- GIVEN REQUEST:
Quote the whole listing exactly. Leave the pictures out of your copy.

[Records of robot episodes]

>>

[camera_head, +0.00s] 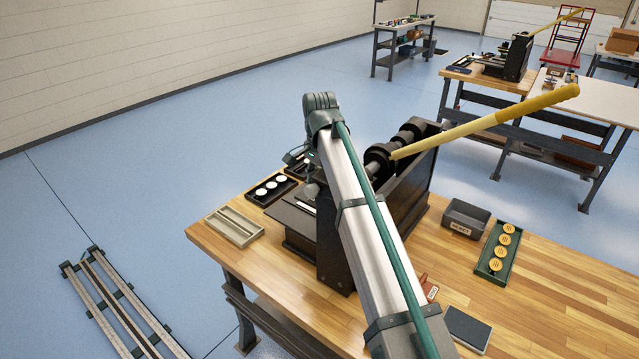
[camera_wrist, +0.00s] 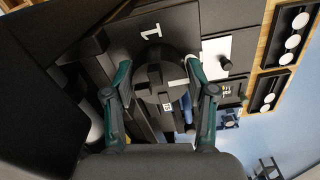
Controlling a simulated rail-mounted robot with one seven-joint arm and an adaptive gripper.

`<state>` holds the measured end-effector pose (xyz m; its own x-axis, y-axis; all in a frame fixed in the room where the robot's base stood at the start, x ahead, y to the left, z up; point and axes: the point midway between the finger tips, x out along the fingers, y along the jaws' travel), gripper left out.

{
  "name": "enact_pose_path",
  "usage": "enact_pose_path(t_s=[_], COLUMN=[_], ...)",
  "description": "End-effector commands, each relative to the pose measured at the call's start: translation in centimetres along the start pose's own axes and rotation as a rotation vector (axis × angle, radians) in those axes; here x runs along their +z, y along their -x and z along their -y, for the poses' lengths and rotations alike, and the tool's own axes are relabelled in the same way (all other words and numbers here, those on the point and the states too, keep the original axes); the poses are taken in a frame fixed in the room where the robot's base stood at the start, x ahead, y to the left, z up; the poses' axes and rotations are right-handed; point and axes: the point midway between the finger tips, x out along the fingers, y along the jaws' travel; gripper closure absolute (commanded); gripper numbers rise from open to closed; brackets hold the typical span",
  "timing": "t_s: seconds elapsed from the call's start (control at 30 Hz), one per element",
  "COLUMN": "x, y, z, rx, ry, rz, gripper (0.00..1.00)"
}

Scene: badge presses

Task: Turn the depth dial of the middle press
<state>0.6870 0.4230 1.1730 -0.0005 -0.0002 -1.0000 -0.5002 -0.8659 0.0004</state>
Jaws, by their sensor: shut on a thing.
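The near press (camera_head: 410,195) is a black machine with a long yellow lever, standing on a wooden bench. In the wrist view, its dark round depth dial (camera_wrist: 152,98), with a raised ribbed grip, sits below a black plate marked "1". My gripper (camera_wrist: 158,72) has its two teal fingers on either side of this dial, shut on it. In the head view my own arm crosses in front of the press and hides the dial and most of the gripper. A second press (camera_head: 510,58) stands on a bench farther back.
A black tray of white discs (camera_head: 252,197) and a beige tray (camera_head: 213,231) lie left of the near press. A grey bin (camera_head: 465,217), a green tray of golden discs (camera_head: 486,266) and a dark pad (camera_head: 467,328) lie right.

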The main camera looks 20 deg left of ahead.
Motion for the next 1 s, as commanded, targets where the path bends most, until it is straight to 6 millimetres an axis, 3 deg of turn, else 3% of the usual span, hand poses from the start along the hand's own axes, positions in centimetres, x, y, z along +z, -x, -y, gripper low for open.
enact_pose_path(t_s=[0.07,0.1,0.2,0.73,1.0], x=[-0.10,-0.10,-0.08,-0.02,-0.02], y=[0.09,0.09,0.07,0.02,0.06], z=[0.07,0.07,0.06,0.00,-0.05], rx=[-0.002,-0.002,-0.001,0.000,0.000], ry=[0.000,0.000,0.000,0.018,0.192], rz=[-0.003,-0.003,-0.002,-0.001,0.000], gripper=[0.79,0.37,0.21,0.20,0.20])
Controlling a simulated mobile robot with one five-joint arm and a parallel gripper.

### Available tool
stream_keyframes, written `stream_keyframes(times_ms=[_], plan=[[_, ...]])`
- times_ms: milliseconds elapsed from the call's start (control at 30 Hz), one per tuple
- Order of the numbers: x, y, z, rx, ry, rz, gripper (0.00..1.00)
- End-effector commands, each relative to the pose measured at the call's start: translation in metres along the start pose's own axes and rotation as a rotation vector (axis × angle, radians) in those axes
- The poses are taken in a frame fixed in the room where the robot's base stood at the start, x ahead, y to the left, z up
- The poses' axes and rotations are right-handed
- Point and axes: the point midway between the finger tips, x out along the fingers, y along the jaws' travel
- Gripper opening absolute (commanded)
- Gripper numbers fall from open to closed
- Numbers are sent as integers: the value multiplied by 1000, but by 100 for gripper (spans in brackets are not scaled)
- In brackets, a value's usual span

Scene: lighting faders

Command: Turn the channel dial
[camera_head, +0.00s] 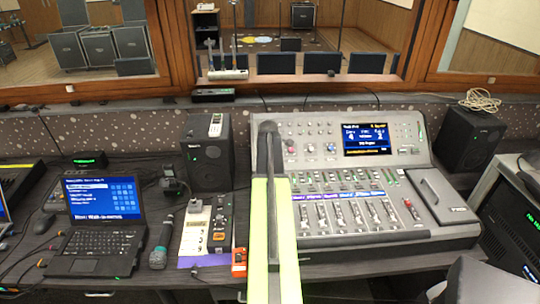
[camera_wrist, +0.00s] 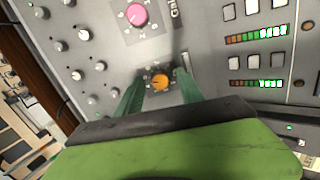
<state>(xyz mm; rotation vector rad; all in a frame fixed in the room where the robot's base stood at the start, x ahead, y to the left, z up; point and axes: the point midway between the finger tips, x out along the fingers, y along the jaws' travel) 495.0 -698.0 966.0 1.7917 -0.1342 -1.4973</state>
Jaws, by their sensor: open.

<<

- TASK RESPONSE:
[camera_head, +0.00s] 
[camera_wrist, +0.00s] 
Controlling a simulated rail-mounted robot with one seven-joint arm and an adaptive gripper.

`<state>` holds the measured end-effector pose (xyz m; its own x-axis, y-axis; all in a frame fixed in the room where the robot's base stood at the start, x ahead, y to the left, z up; point and axes: the point midway between the finger tips, x out along the fingers, y along the jaws' travel), gripper left out.

{
  "name": "enact_pose_path",
  "usage": "enact_pose_path(t_s=[_], COLUMN=[_], ...)",
  "description": "End-effector commands, each relative to the pose measured at the call's start: translation in centimetres along the start pose's own axes and rotation as a rotation vector (axis × angle, radians) in those axes; here x runs along their +z, y along their -x and z along their -y, for the poses' lengths and rotations alike, and the tool's own axes are relabelled in the same way (all other words and numbers here, those on the point and the states too, keep the original axes); the poses are taken in a frame fixed in the room where the robot's base stood at the start, x ahead, y to the left, z up; the poses' axes and rotations are right-handed; point and axes: the point midway between the finger tips, x out along the fingers, y along the jaws' travel; gripper closure absolute (commanded); gripper numbers rise from open to closed; brackets hold the typical span",
  "timing": "t_s: seconds elapsed from the call's start (control at 30 Hz), one per element",
  "COLUMN": "x, y, z, rx, ry, rz, gripper (0.00..1.00)"
}

Scene: badge presses

Task: Turn the depth dial of the middle press
<state>0.6870 0.4230 1.1730 -0.0005 -0.0002 -1.0000 -0.5002 -0.8659 0.0004</state>
Jaws, by their sensor: shut on a thing.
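The near press (camera_head: 410,195) is a black machine with a long yellow lever, standing on a wooden bench. In the wrist view, its dark round depth dial (camera_wrist: 152,98), with a raised ribbed grip, sits below a black plate marked "1". My gripper (camera_wrist: 158,72) has its two teal fingers on either side of this dial, shut on it. In the head view my own arm crosses in front of the press and hides the dial and most of the gripper. A second press (camera_head: 510,58) stands on a bench farther back.
A black tray of white discs (camera_head: 252,197) and a beige tray (camera_head: 213,231) lie left of the near press. A grey bin (camera_head: 465,217), a green tray of golden discs (camera_head: 486,266) and a dark pad (camera_head: 467,328) lie right.

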The main camera looks 20 deg left of ahead.
Motion for the next 1 s, as commanded, targets where the path bends most, until it is straight to 6 millimetres an axis, 3 deg of turn, else 3% of the usual span, hand poses from the start along the hand's own axes, positions in centimetres, x, y, z along +z, -x, -y, gripper low for open.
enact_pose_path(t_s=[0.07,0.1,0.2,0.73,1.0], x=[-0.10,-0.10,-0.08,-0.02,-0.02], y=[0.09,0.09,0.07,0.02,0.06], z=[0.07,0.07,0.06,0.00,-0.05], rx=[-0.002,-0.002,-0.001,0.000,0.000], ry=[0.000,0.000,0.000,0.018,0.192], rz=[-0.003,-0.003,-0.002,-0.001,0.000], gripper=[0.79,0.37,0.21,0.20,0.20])
Controlling a simulated mobile robot with one five-joint arm and a parallel gripper.

### Available tool
stream_keyframes, written `stream_keyframes(times_ms=[_], plan=[[_, ...]])`
- times_ms: milliseconds elapsed from the call's start (control at 30 Hz), one per tuple
- Order of the numbers: x, y, z, rx, ry, rz, gripper (0.00..1.00)
- End-effector commands, each relative to the pose measured at the call's start: translation in metres along the start pose's own axes and rotation as a rotation vector (axis × angle, radians) in those axes
- The poses are taken in a frame fixed in the room where the robot's base stood at the start, x ahead, y to the left, z up
- The poses' axes and rotations are right-handed
- Point and axes: the point midway between the finger tips, x out along the fingers, y along the jaws' travel
- Gripper opening absolute (commanded)
- Gripper numbers fall from open to closed
- Numbers are sent as integers: the value multiplied by 1000, but by 100 for gripper (spans in brackets are not scaled)
- In brackets, a value's usual span

Scene: lighting faders

Command: Turn the channel dial
[camera_head, +0.00s] 
[camera_wrist, +0.00s] 
<state>(xyz mm; rotation vector rad; all in a frame fixed in the room where the robot's base stood at the start, x ahead, y to the left, z up; point and axes: the point midway between the finger tips, x out along the fingers, y along the jaws' travel) 495.0 -698.0 966.0 1.7917 -0.1342 -1.4973</state>
Jaws, by their sensor: open.

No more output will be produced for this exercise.